### WHAT YOU WILL DO
Write out exactly the lines running from the one that contains "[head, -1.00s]" through the end of the material.

....

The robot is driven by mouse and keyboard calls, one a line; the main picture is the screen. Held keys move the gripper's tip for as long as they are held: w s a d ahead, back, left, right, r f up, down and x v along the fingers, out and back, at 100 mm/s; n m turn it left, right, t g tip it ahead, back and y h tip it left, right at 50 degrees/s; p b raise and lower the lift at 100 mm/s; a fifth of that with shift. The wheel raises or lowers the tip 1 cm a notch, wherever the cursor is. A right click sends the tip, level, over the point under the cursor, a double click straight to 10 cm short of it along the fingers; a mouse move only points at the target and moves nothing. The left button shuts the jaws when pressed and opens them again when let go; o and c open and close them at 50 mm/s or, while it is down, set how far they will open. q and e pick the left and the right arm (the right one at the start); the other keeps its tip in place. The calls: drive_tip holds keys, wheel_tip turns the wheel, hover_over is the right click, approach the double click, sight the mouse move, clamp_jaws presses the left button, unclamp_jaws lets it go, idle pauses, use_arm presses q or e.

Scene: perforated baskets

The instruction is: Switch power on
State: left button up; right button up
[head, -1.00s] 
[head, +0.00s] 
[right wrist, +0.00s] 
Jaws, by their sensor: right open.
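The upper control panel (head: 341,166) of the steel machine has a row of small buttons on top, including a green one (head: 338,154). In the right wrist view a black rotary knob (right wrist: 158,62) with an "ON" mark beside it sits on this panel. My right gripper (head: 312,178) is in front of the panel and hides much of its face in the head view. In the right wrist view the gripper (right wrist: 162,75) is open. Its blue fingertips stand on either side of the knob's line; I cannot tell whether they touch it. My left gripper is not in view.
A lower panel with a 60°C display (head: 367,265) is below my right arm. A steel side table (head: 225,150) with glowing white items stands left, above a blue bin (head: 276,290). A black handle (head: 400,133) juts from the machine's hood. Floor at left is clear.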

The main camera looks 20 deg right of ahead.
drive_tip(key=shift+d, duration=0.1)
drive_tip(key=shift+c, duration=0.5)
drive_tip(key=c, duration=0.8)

....

### ANSWER TO THE PROBLEM
[head, -1.00s] 
[head, +0.00s] 
[right wrist, +0.00s] 
Jaws, by their sensor: right open.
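The upper control panel (head: 341,166) of the steel machine has a row of small buttons on top, including a green one (head: 338,154). In the right wrist view a black rotary knob (right wrist: 158,62) with an "ON" mark beside it sits on this panel. My right gripper (head: 312,178) is in front of the panel and hides much of its face in the head view. In the right wrist view the gripper (right wrist: 162,75) is open. Its blue fingertips stand on either side of the knob's line; I cannot tell whether they touch it. My left gripper is not in view.
A lower panel with a 60°C display (head: 367,265) is below my right arm. A steel side table (head: 225,150) with glowing white items stands left, above a blue bin (head: 276,290). A black handle (head: 400,133) juts from the machine's hood. Floor at left is clear.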

The main camera looks 20 deg right of ahead.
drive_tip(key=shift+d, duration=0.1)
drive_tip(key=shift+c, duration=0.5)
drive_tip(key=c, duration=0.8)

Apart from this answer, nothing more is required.